It is worth noting at this point that in an alternative embodiment both parties may be in possession of more than one of a particular template, which are all up-to-date versions—for example more than one item template corresponding to more than one item in the original order document 42. There would, therefore, be multiple links in one or more templates which link to the multiple item templates.
Once the customer 30 is in possession of all of the up-to-date information within the templates 140, 132, 142, 40, the customer 30 can examine the information to determine the next course of action. For example, the customer 30 may examine the value of the “total” element in the updated master template 140, which shows total transaction cost, and determine whether this value is within a budget. If so then the customer may send confirmatory information to the supplier to complete the transaction.
In the present example, the customer 30 confirms the transaction by sending a shipping address to the supplier 32. The customer therefore updates the most up-to-date version of the ShipmentDetails template, which is the original template 40, to include the customer's shipment details. FIG. 24 shows an example of an updated ShipmentDetails template 160. The customer 30 has added appropriate text nodes to the empty elements in the template 40 to produce the updated template 160. The customer 30 also adds a link to the updated ShipmentDetails template 160, which has the hash “D2,” to the master template 140. The updated master template 162 is shown in FIG. 25. The new link is shown in line 7 as the ShipmentDetails element. The element is given the “id” value of “7” which is one greater than the previous value of “maxId,” found in the root element of the previous version of the master template 140, shown in FIG. 21. The “maxId” and hash values in the root element are updated accordingly, and are shown in the root element of the updated master template 162 of FIG. 25. The new hash value is “A4” and incorporates the hash value “D2” of the updated ShipmentDetails element 160, as this value is present in the link in line 7 of the updated master template 162. The customer 30 retains an original copy of the ShipmentDetails template 40.

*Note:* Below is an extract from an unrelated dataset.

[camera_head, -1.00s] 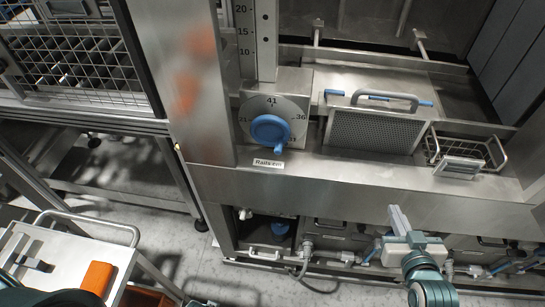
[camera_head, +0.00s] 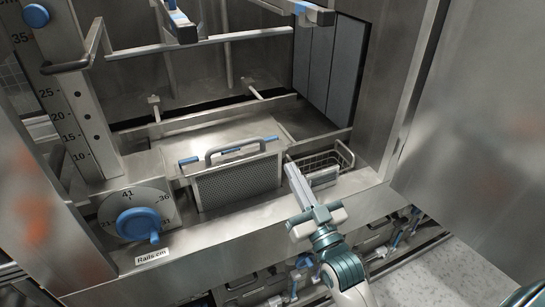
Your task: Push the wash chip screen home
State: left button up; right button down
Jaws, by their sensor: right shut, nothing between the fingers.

The customer 30 then generates a third diffdoc 164, as shown in FIG. 26, using the full three-stage process. The top-level diffdoc is to be applied to the template with the hash “A3,” which is the master template 140 shown in FIG. 21, and contains a single “atm” instruction element. The instruction when carried out adds a link element to the master template 140. The instruction element does not contain a “ref” attribute. Therefore, it follows a default behaviour which is to add the link element as a child of the root of the master template 140. Default behaviours are shown in the table of FIGS. 16A-16B in the “Default behaviour” column.
The “atm” instruction element contains a further diffdoc, found in lines 3 to 7 of FIG. 26. Therefore, the instruction adds a link to the master template 140 which points to the further template modified by this further diffdoc. The further template to be modified has the hash “D1,” therefore it is the original ShipmentDetails template 40 shown in FIG. 10. This is the most up-to-date version of this template as it has not been modified by either of the previous diffdocs 44, 144.
The further diffdoc contains instructions which, when carried out, modify the ShipmentDetails template 40 with the hash “D1” to produce the template 160 shown in FIG. 24 with the hash “D2.” The hash of the modified further template 160 can be checked against the “cs” attribute value of the “root” element (which is not a true XML root element) of the further diffdoc in line 3 of FIG. 26.
The further diffdoc contains three “at” instructions which add text nodes to empty elements within the ShipmentDetails template 40. Once the customer 30 has produced the third diffdoc 164, he or she sends it to the supplier 32 as shown in FIG. 6. The supplier 32 then carries out the instructions in the diffdoc 164 to produce the master template 162 of FIG. 25 and the ShipmentDetails template 160 of FIG. 24. The customer 30 and supplier 32 are therefore in possession of the most up-to-date versions of the master template 162 shown in FIG. 25, CustomerDetails template 132 shown in FIG. 19, item template 142 shown in FIG. 22, and ShipmentDetails template 160 shown in FIG. 24. The supplier 32 retains an original copy of the ShipmentDetails template 40.
The supplier 32 then may take the necessary action to complete the customer's order, such as shipping the requested products to the shipping address given in the ShipmentDetails template 162. As regards billing, the customer 30 and supplier 32 may have a pre-arranged agreement, or the supplier 32 may send an invoice to the shipping address. Alternatively, the exchange of communication between the customer 30 and supplier 32 could have included billing details, for example in another further template with a link in the master template.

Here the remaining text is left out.